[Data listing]
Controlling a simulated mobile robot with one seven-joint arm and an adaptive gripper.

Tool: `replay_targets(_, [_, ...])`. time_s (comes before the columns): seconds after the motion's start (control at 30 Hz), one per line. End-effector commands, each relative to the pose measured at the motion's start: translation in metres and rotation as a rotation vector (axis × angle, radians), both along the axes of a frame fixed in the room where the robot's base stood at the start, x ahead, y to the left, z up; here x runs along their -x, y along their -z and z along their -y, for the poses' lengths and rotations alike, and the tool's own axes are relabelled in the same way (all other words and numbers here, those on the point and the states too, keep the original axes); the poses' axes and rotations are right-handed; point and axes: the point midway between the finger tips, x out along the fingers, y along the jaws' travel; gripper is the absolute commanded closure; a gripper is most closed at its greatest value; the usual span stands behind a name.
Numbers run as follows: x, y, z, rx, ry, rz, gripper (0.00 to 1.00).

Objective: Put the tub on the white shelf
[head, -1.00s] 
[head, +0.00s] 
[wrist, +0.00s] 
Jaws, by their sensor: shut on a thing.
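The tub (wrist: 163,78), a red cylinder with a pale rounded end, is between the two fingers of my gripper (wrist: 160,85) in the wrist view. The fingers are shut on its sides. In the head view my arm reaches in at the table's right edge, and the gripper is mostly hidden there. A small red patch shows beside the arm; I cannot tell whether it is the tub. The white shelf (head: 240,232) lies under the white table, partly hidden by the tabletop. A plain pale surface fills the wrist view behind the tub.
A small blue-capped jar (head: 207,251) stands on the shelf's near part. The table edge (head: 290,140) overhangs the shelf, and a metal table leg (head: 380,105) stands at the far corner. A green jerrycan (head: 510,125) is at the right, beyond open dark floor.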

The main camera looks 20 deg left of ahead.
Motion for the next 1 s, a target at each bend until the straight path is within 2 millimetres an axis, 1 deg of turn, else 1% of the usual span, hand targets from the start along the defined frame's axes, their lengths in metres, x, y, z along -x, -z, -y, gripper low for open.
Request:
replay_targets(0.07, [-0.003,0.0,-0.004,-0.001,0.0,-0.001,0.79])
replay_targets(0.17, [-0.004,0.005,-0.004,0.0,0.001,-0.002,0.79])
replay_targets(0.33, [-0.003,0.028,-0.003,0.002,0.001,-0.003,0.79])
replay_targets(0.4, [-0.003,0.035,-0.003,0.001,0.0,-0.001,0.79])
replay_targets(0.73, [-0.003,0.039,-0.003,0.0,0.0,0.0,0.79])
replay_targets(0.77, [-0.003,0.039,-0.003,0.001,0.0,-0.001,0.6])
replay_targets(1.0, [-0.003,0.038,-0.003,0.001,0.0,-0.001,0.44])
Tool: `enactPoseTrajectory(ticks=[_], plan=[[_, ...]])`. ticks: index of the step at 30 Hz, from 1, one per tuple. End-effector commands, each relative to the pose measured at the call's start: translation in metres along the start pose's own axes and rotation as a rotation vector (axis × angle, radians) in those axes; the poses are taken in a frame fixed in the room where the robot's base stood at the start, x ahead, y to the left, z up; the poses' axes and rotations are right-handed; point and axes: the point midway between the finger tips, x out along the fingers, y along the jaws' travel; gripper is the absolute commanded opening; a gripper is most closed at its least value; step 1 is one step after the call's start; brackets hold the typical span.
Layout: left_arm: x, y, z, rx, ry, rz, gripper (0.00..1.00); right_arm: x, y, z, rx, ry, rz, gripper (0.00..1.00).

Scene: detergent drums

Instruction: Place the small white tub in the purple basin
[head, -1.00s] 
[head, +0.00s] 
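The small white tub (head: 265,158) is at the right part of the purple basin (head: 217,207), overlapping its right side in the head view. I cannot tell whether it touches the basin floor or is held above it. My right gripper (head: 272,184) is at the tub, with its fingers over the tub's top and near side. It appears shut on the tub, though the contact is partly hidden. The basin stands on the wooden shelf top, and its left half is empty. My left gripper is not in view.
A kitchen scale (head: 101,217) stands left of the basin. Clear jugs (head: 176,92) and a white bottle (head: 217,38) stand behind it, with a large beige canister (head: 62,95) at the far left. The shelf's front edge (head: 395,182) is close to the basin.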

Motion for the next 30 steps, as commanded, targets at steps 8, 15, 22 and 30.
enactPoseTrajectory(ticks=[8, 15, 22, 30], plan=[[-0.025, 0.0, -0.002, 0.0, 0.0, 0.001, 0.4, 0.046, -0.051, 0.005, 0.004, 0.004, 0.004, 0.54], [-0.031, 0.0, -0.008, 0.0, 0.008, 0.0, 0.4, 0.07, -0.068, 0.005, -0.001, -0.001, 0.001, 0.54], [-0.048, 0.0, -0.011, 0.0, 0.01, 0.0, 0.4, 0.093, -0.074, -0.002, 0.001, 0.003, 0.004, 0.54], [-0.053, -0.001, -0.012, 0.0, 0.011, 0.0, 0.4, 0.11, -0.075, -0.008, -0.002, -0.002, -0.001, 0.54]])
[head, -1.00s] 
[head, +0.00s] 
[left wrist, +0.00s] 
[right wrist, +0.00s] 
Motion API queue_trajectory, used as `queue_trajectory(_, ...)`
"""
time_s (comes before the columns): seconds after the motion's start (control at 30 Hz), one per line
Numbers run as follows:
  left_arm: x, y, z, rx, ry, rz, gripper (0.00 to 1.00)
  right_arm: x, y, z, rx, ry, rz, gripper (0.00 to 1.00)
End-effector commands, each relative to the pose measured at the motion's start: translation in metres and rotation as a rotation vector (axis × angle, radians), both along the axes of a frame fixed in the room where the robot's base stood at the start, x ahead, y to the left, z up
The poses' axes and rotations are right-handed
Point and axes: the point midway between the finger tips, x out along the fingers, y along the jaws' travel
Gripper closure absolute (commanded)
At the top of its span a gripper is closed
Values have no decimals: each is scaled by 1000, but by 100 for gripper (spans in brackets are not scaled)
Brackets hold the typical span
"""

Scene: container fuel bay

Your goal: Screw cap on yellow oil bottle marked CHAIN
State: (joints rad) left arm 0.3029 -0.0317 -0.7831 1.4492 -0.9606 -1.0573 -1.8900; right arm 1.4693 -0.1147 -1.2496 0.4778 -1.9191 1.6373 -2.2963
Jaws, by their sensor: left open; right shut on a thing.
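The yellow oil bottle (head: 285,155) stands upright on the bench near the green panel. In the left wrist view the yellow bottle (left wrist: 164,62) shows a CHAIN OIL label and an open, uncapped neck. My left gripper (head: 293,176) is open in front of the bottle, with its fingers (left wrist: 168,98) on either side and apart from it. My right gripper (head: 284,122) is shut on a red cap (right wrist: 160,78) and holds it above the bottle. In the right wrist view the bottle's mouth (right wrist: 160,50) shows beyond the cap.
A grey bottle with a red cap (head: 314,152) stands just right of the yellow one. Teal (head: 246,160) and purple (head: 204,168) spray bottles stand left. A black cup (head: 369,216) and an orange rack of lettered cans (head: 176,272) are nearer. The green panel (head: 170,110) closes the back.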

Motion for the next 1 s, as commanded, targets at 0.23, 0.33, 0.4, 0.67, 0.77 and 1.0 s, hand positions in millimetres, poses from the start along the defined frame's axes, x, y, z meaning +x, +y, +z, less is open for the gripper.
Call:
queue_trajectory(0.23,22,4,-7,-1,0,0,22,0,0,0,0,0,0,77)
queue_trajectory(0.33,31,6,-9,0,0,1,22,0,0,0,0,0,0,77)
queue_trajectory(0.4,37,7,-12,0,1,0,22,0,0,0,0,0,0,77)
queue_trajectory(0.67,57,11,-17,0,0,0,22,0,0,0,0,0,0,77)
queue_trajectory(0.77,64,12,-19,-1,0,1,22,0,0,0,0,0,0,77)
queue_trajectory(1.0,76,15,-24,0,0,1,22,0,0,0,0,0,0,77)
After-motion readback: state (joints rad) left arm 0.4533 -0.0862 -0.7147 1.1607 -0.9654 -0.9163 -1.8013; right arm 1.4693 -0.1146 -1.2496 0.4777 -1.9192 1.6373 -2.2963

▶ **YOUR TASK**: Scan the listing above for the word "millimetres" and show each line where it is found.

▶ **EXERCISE RESULT**:
Motion for the next 1 s, a target at each bend until the straight path is within 2 millimetres an axis, 1 deg of turn, else 1% of the usual span, hand targets from the start along the defined frame's axes, their lengths in metres, x, y, z along -x, -z, -y, gripper low for open.
Motion for the next 1 s, as commanded, targets at 0.23, 0.33, 0.4, 0.67, 0.77 and 1.0 s, hand positions in millimetres, poses from the start along the defined frame's axes, x, y, z meaning +x, +y, +z, less is open for the gripper.

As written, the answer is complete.